Description of the task: Report how many lines of the records below include the word "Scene". Give nothing but the number.

════

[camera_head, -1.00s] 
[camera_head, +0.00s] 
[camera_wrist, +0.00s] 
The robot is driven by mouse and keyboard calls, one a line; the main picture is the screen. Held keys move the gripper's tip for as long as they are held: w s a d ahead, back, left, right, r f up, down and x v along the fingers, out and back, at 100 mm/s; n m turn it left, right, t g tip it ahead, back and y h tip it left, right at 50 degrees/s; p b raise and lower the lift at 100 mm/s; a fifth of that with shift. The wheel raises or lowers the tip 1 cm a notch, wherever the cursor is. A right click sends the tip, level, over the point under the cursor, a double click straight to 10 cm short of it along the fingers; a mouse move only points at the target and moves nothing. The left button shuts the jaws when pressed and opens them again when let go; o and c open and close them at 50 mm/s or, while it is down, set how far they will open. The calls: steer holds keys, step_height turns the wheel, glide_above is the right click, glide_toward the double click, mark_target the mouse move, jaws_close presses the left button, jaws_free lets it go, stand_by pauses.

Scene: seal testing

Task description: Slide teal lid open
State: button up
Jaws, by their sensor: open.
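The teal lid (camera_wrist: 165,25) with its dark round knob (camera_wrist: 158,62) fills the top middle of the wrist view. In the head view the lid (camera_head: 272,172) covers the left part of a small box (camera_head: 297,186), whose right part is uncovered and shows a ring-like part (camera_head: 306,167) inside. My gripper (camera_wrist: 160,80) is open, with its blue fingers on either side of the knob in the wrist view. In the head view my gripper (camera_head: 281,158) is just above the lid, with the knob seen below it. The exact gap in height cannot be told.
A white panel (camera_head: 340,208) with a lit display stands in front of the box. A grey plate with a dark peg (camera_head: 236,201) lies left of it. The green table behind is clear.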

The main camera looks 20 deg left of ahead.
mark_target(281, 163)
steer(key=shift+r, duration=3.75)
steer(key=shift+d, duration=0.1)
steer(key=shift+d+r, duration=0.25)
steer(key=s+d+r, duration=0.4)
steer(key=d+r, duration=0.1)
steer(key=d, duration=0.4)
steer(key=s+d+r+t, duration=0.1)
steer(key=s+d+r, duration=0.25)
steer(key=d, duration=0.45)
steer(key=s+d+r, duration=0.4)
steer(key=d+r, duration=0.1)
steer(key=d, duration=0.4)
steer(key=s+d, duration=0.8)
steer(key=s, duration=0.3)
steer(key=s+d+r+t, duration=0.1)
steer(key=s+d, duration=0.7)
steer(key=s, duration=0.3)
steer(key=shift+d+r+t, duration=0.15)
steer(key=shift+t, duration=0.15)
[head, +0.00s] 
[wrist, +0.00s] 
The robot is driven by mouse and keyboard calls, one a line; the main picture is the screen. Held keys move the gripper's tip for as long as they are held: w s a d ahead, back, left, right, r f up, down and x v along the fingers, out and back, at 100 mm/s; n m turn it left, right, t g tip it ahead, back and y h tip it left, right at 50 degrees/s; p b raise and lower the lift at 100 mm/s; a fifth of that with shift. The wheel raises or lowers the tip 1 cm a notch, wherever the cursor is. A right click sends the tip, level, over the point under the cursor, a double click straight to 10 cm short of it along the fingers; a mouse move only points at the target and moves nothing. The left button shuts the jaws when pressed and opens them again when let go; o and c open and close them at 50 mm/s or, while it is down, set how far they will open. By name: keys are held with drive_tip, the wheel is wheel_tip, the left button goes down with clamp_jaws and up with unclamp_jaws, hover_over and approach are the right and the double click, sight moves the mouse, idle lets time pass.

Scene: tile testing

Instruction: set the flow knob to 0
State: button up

════

Answer to this task: 2